Ezana saygısızlık edilmişse bunun sorumlusu niye muhalefet olsun?  O kadınların Millet ittifakından olduğunu kim söylüyor, kaldı ki görüntülerden de anlaşılacağı üzere içlerinde başörtülü hanımlar da var. Bu, iktidarın elinde başka malzeme kalmadığı için son çare olarak tekrar din istismarına dönmesidir. Üstelik,o gösteride bulunan kadınları din dışı ilan etmektir. Birkaç oy için insanları bu şekilde ayırmak,parçalamak doğru bir tutum değil. Daha bir kaç gün önce Ankara'da belli yerlere Bıji Mansur yazan kişi iktidar partisinin bir belediye çalışanı çıktı. Güya HDP, Mansur Yavaş'ı destekliyor göstermek için yaptıkları kumpas ellerine yüzlerine bulaştı.

Siyaset bu şekilde yapılırsa ülkeye zarar vermekten başka işe yaramaz.  Siyaset kavga yapmamak için vardır. Ancak iktidar partisi siyaset yapmıyor adeta savaş yapıyor. Yarın seçim bitecek, geriye bu sözlerin bıraktığı yıkıntılar, toplumsal yarılmalar kalacak. İktidar muhalefeti konuşturmamak için her yolu deniyor. Bütün Televizyonlar, bütün gazeteler iktidarın elinde. Muhalefetin medyada sesi yok. Şimdi de tehditle, korku ile muhalefetin meydanlarda da konuşması engellenmeye çalışılıyor. Eleştiri olmadan siyaset olabilir mi? Kendine güvenen,yaptıklarının doğru olduğuna inanan bir iktidar eleştiriden korkmaz. Korkuyorsa icraatına güvenmediği içindir.

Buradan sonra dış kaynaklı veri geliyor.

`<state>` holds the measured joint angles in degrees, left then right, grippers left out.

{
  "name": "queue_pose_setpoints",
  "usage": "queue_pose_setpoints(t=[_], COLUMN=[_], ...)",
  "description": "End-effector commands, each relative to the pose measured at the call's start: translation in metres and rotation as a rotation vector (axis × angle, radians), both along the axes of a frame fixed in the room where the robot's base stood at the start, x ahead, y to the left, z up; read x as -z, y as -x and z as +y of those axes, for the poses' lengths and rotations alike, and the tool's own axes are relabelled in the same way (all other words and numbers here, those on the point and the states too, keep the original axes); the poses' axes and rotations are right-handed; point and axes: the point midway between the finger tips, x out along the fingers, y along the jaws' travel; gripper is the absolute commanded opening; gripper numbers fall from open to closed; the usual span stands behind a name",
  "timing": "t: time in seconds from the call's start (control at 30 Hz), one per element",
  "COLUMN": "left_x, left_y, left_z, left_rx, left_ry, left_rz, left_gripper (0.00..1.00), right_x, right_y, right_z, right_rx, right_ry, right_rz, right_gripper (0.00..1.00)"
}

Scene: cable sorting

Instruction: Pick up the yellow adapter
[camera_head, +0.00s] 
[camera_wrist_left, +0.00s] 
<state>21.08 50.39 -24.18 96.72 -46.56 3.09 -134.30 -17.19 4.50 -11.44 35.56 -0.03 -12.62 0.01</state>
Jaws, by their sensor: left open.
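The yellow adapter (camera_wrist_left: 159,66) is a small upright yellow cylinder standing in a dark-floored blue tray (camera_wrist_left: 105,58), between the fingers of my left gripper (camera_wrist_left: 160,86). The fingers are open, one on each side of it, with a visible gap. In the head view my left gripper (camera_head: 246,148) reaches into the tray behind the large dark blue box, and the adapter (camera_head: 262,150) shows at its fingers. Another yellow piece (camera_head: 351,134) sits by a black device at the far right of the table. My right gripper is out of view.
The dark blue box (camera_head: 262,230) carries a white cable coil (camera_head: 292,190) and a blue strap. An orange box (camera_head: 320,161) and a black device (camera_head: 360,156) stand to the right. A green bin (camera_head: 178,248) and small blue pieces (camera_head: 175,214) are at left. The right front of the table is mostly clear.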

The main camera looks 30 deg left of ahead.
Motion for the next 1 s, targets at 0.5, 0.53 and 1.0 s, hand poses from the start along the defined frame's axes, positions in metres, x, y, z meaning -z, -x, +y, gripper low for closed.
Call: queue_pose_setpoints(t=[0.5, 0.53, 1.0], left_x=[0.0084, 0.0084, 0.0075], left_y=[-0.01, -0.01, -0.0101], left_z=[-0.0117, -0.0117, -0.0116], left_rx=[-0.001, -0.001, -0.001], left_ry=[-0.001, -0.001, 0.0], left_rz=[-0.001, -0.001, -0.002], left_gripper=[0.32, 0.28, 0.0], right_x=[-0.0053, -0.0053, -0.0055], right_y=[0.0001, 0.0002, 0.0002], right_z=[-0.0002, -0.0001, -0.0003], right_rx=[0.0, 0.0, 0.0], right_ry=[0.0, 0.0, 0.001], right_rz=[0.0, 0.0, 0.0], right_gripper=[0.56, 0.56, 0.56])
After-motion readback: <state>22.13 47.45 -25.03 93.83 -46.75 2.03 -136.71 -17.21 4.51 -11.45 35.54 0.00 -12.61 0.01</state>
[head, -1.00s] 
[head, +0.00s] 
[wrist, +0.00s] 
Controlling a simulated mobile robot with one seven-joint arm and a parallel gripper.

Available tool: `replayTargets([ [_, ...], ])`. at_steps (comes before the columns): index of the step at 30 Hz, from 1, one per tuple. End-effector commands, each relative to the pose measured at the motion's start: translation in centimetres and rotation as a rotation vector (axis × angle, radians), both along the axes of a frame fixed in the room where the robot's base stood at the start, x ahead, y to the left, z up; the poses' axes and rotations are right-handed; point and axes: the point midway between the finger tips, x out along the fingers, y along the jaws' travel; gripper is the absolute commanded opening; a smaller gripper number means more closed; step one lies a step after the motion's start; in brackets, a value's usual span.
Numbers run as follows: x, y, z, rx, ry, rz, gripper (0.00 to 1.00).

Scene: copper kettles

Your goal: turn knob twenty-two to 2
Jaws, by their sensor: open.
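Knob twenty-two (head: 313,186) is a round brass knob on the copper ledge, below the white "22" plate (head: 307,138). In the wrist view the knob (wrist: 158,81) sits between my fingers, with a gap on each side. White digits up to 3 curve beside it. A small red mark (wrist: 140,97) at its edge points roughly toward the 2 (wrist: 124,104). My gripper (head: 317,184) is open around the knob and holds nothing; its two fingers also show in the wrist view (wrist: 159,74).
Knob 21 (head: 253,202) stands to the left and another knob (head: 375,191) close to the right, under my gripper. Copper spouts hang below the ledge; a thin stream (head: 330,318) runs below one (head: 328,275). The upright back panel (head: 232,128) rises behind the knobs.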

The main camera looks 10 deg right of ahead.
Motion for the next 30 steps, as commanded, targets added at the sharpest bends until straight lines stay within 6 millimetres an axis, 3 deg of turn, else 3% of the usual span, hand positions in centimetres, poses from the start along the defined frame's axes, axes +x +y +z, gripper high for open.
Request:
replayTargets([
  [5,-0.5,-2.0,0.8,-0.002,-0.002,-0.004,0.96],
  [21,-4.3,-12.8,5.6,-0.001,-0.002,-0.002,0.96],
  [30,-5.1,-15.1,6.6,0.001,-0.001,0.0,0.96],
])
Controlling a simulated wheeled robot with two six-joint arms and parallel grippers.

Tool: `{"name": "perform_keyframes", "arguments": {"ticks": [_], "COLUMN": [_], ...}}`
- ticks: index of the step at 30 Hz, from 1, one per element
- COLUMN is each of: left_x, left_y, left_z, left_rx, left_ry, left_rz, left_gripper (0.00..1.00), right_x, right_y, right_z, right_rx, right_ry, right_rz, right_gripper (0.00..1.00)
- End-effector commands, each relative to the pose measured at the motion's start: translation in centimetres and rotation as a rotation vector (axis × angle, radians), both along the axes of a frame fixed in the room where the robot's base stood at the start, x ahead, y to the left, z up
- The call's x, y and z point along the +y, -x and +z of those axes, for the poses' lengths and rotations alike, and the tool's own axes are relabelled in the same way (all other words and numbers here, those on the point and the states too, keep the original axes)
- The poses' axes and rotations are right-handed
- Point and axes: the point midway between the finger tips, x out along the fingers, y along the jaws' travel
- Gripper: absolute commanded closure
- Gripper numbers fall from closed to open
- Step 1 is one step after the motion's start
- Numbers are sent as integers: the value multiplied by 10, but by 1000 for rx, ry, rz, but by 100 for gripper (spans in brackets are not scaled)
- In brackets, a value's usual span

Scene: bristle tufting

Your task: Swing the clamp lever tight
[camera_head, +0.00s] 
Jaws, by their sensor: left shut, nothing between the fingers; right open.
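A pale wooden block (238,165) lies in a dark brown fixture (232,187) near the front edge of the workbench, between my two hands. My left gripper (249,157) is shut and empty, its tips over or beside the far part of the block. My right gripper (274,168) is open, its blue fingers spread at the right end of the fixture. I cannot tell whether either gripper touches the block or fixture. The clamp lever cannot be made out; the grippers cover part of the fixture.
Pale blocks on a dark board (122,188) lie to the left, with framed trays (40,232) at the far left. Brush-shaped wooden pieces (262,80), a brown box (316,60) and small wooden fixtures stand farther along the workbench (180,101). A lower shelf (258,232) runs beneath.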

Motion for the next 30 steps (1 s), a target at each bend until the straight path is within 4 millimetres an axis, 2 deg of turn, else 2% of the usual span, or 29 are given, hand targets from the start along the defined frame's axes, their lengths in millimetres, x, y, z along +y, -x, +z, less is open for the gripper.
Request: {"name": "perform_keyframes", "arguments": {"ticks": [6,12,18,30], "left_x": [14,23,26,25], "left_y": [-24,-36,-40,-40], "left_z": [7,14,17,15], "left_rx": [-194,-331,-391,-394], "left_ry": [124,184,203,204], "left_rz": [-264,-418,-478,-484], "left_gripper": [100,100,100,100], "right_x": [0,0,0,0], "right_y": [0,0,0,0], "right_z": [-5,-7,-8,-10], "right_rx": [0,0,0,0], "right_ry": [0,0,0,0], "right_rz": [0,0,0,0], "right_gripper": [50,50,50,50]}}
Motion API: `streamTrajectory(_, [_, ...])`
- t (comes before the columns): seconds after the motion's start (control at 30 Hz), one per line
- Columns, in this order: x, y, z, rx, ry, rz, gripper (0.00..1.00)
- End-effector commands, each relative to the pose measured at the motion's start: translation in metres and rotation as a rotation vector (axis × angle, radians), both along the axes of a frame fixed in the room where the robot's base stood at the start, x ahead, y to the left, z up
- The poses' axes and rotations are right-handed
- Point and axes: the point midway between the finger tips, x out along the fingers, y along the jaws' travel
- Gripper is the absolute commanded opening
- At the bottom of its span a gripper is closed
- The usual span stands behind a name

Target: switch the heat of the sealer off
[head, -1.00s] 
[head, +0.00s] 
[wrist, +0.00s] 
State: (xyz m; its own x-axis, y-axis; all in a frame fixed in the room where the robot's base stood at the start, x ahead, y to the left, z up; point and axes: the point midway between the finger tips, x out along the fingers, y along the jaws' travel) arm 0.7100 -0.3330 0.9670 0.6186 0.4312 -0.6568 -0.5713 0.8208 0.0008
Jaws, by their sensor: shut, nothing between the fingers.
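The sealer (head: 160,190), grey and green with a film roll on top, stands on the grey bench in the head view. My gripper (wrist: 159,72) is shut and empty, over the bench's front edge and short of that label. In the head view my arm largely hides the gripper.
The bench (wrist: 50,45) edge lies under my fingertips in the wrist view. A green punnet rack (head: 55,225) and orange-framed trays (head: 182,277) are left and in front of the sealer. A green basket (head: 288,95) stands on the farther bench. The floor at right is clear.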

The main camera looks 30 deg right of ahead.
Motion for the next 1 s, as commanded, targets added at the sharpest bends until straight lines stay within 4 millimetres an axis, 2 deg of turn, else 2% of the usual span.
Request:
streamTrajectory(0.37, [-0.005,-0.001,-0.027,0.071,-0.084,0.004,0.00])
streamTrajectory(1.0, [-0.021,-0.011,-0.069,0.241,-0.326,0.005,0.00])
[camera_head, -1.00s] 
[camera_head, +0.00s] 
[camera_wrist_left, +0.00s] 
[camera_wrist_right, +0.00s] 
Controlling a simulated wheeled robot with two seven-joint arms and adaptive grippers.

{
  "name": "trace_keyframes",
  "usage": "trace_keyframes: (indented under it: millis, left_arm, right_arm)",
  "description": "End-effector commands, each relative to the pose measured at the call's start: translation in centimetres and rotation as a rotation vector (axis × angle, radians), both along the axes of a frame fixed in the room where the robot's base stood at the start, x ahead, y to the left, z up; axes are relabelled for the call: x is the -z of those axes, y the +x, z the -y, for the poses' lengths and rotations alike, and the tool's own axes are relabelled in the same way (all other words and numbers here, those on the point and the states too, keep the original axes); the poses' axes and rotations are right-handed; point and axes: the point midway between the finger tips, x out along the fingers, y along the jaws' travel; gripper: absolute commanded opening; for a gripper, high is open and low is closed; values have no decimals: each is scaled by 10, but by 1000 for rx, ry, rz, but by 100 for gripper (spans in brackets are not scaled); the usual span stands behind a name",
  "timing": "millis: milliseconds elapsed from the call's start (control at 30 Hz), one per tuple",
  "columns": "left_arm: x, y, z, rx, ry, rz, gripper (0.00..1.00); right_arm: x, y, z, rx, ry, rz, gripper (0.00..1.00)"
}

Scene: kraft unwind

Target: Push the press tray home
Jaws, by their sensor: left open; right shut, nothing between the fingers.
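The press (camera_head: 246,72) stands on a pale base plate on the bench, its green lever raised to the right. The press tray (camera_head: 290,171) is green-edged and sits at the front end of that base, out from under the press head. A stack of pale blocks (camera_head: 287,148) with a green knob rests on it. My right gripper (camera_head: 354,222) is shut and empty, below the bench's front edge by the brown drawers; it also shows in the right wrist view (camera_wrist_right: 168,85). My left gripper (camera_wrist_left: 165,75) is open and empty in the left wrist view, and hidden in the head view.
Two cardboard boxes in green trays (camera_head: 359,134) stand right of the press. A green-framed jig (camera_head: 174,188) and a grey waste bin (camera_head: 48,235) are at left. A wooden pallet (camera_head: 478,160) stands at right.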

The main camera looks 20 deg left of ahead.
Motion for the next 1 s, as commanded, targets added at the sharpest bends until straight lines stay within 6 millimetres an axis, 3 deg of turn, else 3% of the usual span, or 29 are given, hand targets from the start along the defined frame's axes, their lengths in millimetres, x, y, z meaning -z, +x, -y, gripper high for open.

Siyaset hiç bir dönem bu kadar çürümemişti, hiç bu kadar dejenere olmamıştı. Yalan, iftira,çarpıtma siyasetin yegane yöntemi haline geldi. Kul hakkı, hesap verme şuuru diye bir hassasiyet kalmadı. Siyaseti çürütenler de -siyasal İslamcılık- iddiasıyla ortaya çıkanlardır.İnsan bu nasıl din anlayışı, bu nasıl bir hırs, bu nasıl bir vicdansızlık demeden edemiyor. Millet aç, sefil, bankalar vatandaşın tepesine binmiş durumda, temel gıda maddelerini bile almak giderek güçleşiyor, iktidar hala toplumu şu HDP'li, bu ezan okunurken ıslık çaldı diyerek yüce dinimizi kullanarak uyutmaya çalışıyor.

Hülasa,bu seçimde sadece belediye başkanı seçmeyeceğiz, halimizden memnun olup olmadığımızı da oylarımızla göstereceğiz. Son çeyrekte ekonomi yüzde 3 küçüldü. Resmi enflasyon yüzde 25, işsizlik çığ gibi büyüyor, akaryakıta her gün  yeni bir zam geliyor, Türkiye iyi gidiyor, halimden memnunum diyen varsa  buyursun yoluna devam etsin.